ゥウーーーーン ゥワンゥワンゥワンゥワン……。
う〜〜〜ん、めちゃくちゃ、CHILL!
繊細な音色がこだまするプロダクトに、見学者たちも思わず夢中になるこちらは、宇治市にある南條工房。プログラムの2日目におうかがいしました。
宇治と言っても、平等院やお茶屋が立ち並ぶエリアとは少し離れており、来たことがない人がほとんど。大型タクシーでみんなで連れ立って向かう道中もわくわく。
南條工房は、「おりん」や「鉦」と呼ばれる鳴り物の神具・仏具を専門に製造し、創業は200年以上。
繊細で澄んだ音色が自慢で、仏壇や祭壇に置かれる仏具はもちろん、全国各地のお祭りで使われる囃子鉦(はやしがね)なども製造しています。

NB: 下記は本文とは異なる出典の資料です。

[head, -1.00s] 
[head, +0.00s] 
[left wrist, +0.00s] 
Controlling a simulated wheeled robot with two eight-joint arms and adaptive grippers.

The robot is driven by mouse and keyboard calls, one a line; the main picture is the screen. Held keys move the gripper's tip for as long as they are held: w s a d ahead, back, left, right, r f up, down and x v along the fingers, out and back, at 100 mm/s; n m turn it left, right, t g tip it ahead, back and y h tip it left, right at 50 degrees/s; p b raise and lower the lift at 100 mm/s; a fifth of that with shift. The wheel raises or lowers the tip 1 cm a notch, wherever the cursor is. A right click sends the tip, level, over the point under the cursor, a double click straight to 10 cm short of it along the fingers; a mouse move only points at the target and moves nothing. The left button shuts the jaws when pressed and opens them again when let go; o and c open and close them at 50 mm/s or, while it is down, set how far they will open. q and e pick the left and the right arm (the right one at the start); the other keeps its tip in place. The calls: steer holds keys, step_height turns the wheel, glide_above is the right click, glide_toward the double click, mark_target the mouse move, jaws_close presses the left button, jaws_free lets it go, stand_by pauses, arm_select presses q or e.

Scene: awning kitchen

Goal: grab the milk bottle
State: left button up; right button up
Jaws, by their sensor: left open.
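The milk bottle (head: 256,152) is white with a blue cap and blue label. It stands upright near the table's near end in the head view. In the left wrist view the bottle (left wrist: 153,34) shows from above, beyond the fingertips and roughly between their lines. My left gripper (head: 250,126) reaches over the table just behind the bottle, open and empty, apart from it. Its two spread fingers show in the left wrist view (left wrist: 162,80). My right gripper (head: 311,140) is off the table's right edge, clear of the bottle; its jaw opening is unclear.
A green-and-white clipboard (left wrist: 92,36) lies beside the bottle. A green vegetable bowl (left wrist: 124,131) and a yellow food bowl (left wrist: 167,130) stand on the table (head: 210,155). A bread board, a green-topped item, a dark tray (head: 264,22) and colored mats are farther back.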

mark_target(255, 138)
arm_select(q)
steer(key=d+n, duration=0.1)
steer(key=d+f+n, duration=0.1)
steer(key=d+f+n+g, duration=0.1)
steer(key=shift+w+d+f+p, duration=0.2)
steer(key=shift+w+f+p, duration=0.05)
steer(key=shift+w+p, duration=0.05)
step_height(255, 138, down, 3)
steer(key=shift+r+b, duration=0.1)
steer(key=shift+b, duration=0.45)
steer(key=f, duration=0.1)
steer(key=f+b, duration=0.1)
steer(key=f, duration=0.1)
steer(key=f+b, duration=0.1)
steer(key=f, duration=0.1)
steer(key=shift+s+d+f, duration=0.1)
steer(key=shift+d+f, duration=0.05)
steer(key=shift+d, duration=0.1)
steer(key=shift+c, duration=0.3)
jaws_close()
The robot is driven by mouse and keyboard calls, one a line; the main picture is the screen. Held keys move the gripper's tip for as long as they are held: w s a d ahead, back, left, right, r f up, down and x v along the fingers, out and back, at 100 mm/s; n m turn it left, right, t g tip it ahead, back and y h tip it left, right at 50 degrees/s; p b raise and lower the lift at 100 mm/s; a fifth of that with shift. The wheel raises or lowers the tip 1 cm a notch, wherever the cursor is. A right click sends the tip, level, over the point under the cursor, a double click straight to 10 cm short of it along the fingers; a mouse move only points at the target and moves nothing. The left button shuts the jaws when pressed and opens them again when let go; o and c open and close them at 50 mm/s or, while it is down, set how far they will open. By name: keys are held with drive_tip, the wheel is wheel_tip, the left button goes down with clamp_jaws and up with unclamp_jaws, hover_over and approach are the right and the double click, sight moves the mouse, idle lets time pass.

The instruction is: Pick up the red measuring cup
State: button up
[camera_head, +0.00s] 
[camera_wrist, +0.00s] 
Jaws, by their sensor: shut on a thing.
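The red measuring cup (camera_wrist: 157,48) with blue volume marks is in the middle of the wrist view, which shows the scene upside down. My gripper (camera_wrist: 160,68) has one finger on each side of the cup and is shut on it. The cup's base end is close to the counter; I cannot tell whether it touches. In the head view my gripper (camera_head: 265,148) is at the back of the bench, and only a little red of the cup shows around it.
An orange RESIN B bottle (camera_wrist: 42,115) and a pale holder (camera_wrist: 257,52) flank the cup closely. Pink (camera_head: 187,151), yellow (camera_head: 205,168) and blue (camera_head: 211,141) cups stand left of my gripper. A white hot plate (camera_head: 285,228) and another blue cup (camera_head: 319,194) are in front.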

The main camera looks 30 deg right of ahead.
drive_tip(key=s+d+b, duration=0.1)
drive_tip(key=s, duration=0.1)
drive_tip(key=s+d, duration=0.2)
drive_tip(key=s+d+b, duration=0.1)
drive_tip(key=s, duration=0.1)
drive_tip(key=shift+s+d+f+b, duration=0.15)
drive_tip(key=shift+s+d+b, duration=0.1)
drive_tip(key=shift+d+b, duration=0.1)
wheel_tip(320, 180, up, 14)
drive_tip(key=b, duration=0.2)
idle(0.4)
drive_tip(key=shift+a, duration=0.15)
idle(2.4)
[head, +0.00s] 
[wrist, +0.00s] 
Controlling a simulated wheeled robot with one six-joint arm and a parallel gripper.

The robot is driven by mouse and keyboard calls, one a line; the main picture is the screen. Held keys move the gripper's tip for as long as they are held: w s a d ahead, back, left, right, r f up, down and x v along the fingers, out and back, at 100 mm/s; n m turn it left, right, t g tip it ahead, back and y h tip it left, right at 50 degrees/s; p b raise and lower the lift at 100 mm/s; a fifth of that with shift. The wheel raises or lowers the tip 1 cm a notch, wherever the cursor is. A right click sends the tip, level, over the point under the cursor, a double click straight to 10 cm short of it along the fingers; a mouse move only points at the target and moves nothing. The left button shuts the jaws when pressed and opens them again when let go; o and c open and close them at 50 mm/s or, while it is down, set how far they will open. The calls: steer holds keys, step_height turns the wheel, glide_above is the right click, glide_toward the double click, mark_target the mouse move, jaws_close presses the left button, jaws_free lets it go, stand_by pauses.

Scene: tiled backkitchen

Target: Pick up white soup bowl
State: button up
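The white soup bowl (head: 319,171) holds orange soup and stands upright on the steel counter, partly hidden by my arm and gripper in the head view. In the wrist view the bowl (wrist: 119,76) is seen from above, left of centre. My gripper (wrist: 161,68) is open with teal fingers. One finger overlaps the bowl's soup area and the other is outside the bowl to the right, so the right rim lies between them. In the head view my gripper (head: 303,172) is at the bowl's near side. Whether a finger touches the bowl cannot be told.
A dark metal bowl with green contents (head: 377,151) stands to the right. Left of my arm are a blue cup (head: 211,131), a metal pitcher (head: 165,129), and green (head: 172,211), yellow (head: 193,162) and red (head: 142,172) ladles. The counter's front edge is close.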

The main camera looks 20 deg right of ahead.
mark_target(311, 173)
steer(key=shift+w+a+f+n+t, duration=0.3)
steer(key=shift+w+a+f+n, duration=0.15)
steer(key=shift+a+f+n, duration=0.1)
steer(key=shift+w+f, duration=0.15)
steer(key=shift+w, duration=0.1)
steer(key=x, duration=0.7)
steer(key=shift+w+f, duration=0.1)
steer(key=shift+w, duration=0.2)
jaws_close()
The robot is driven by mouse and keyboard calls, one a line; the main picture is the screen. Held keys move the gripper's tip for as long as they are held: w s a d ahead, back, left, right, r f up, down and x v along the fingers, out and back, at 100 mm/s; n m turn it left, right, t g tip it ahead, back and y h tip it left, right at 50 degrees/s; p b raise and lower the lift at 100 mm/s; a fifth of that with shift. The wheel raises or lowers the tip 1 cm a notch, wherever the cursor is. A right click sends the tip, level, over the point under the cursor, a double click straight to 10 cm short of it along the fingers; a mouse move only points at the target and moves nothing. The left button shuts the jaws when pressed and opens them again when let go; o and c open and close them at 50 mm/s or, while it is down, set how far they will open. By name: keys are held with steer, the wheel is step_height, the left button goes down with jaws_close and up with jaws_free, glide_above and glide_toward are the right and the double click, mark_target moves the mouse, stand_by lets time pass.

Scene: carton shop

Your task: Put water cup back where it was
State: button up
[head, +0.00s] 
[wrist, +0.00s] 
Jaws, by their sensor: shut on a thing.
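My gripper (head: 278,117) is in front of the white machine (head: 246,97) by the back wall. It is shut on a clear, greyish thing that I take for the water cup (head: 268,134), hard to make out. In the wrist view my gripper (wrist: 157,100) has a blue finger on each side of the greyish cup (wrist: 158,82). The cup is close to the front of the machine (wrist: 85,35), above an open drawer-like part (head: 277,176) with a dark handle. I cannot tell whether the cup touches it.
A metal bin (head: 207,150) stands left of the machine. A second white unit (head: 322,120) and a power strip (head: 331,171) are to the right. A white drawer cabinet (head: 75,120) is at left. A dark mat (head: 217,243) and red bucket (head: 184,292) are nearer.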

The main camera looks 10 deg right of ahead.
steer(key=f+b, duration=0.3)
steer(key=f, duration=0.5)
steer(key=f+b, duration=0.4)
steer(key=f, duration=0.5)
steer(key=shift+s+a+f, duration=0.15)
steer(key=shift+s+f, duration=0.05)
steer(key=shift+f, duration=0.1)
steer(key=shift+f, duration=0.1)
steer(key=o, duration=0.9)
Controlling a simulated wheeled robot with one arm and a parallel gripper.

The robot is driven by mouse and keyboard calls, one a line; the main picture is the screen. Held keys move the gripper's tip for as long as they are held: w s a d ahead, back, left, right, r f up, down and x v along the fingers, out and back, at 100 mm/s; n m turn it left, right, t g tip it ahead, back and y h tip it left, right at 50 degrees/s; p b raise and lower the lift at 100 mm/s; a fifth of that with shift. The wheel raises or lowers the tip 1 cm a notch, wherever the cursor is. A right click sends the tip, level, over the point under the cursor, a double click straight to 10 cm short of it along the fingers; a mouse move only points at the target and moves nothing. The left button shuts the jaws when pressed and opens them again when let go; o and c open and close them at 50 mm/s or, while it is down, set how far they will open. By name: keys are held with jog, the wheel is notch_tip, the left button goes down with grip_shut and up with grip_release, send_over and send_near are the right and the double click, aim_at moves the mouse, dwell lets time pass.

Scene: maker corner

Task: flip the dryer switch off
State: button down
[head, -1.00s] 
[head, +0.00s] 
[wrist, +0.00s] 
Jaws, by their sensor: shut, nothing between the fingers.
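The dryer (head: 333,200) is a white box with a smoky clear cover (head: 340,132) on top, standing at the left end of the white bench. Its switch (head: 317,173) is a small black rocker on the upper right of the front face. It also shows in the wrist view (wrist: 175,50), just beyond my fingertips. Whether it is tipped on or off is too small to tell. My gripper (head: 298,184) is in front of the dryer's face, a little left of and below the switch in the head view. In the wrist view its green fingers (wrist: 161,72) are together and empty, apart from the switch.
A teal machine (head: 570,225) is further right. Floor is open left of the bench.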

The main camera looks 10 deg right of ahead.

なんと、祇園祭の囃子鉦をつくっているのも、ここ南條工房!
神仏具というとなんだか古めかしいイメージですが、見学者たちを出迎えてくれたのはスタイリッシュなショールーム。2023年の初夏に、工房隣の敷地にショールームをあたらしく設けました。
ショールームの入り口には「LinNe STUDIO」の文字が。
案内いただいたのは、南條由希子さん。南條工房をご実家に生まれ育ちました。
現在は、製造を手がける夫の和哉さんとともに、伝統的なおりんの販売はもちろん、ショールームの運営をはじめ、新しい販路開拓にさまざまに取り組んでいます。とくに近年、音色を用いたライフスタイルプロダクトの分野で、さまざまなところから注目を受けているんです。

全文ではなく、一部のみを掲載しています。